= Written exercise =
Your task is to repeat the lines below exactly, excluding any pictures they contain.

= Stored data =
□ □ □
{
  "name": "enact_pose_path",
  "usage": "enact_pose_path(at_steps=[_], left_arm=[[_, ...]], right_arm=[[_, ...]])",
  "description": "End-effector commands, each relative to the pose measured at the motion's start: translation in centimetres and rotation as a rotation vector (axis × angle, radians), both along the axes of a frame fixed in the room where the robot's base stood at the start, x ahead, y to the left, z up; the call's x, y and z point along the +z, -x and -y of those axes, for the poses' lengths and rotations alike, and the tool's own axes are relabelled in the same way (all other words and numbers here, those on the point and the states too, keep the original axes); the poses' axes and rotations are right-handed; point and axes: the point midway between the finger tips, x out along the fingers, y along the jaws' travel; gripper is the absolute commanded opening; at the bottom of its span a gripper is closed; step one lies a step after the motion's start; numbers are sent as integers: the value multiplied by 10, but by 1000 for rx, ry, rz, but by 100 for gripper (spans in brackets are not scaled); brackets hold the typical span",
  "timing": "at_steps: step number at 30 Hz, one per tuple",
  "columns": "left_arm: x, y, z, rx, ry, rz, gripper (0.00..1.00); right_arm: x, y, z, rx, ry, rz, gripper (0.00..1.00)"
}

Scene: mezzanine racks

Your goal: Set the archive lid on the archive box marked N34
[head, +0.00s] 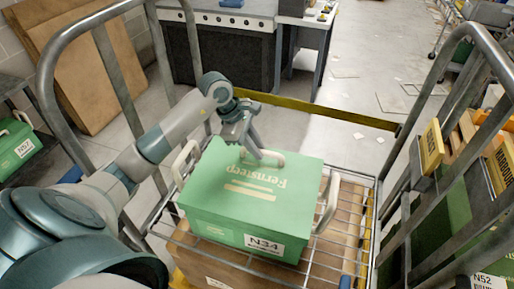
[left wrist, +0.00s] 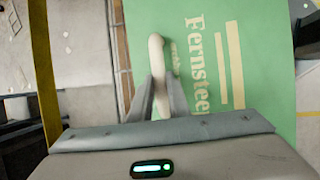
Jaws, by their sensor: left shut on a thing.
□ □ □
= Solution for this problem =
{
  "name": "enact_pose_path",
  "usage": "enact_pose_path(at_steps=[_], left_arm=[[_, ...]], right_arm=[[_, ...]])",
  "description": "End-effector commands, each relative to the pose measured at the motion's start: translation in centimetres and rotation as a rotation vector (axis × angle, radians), both along the axes of a frame fixed in the room where the robot's base stood at the start, x ahead, y to the left, z up; the call's x, y and z point along the +z, -x and -y of those axes, for the poses' lengths and rotations alike, and the tool's own axes are relabelled in the same way (all other words and numbers here, those on the point and the states too, keep the original axes); the poses' axes and rotations are right-handed; point and axes: the point midway between the finger tips, x out along the fingers, y along the jaws' travel; gripper is the absolute commanded opening; at the bottom of its span a gripper is closed; step one lies a step after the motion's start; numbers are sent as integers: the value multiplied by 10, but by 1000 for rx, ry, rz, but by 100 for gripper (spans in brackets are not scaled); brackets hold the typical span",
  "timing": "at_steps: step number at 30 Hz, one per tuple",
  "columns": "left_arm: x, y, z, rx, ry, rz, gripper (0.00..1.00); right_arm: x, y, z, rx, ry, rz, gripper (0.00..1.00)"
}

Scene: mezzanine racks

Your goal: Set the archive lid on the archive box marked N34
[head, +0.00s] 
[left wrist, +0.00s] 
Jaws, by their sensor: left shut on a thing.

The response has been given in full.